Das Interview wurde geführt von Christa Willin (März 2008)
Martin, auf einem gemeinsamen Longjog haben wir uns mal ausgiebiger unterhalten, da hab ich Dich auch gleich auf ein Interview festgenagelt; schön dass es gerade an Ostern stattfinden darf! An selbigem Longjog ist der Übername «Trans -Monster» entstanden – wie viele solcher Trans-Läufe hast Du eigentlich bereits hinter Dir!
Martin: Also nicht alle meiner Mehr-Tages-Läufe heissen «Trans-……» – da wär zunächst mal der Swiss Jura-Marathon, dann zwei Mal Transe Gaule quer durch Frankreich, und dann Trans -America und Trans-Europa – das wär’s dann schon.
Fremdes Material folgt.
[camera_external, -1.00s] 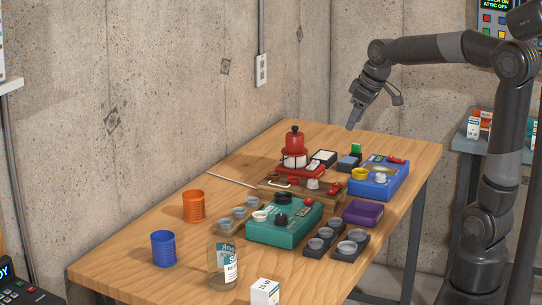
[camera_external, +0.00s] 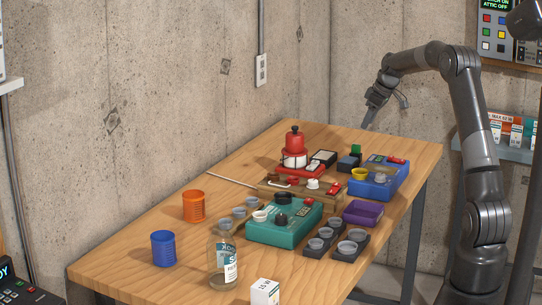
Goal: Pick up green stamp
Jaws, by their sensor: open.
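A small green stamp (camera_external: 356,149) stands upright at the far end of the wooden table, behind the blue device and beside a dark block with a blue-grey top (camera_external: 348,162). Its lower part is partly hidden. My gripper (camera_external: 366,125) is above the table's far edge, up and to the right of the stamp in the picture and apart from it. It points down and holds nothing that I can see. The fingertips are small and seen side-on.
A teal device (camera_external: 283,228) and purple tray (camera_external: 362,213) stand nearer. The table's far left strip (camera_external: 262,160) is clear.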

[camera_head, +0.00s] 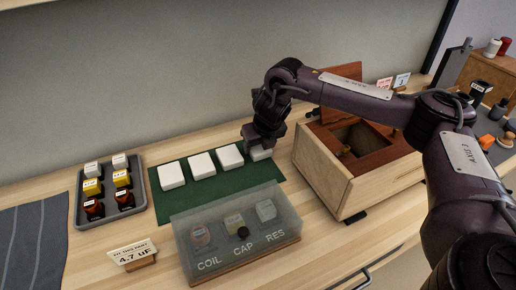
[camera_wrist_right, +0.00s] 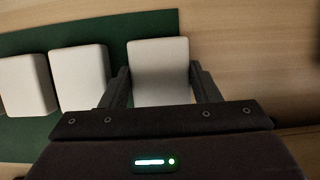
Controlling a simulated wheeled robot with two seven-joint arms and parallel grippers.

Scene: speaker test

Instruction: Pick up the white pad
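Several white pads stand in a row along the green mat (camera_head: 215,197). The rightmost white pad (camera_head: 262,154) is partly hidden under my right gripper (camera_head: 259,146) in the head view. In the right wrist view this pad (camera_wrist_right: 160,72) lies between the two fingers of my right gripper (camera_wrist_right: 160,88), one finger close along each side. I cannot tell whether the fingers press on it. It appears level with the row, with no clear lift. The other pads (camera_head: 202,166) are to its left. My left gripper is not in view.
A wooden box (camera_head: 330,177) with an open red-brown lid stands just right of the gripper. A clear-lidded case (camera_head: 238,233) marked COIL, CAP and RES is in front of the mat. A grey tray (camera_head: 138,175) with small labelled parts and a 4.7 uF card (camera_head: 132,252) are at left.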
«Schon»?!?! – und wie viele davon hast Du gewonnen!
Martin: Letztes Jahr den Trans e Gaule, 2002 Trans -America, und beim Trans-Europa 2003 wurde ich Zweiter, das find’ ich auch nicht schlecht.
«Nicht schlecht» ist gut – ich falle innerlich auf die Knie vor sowas! Aber zunächst zu ganz andern Themen! Was machst Du nebenher – also folglich beruflich! Kannst Du uns einen kleinen Einblick in Deinen Arbeitsalltag geben!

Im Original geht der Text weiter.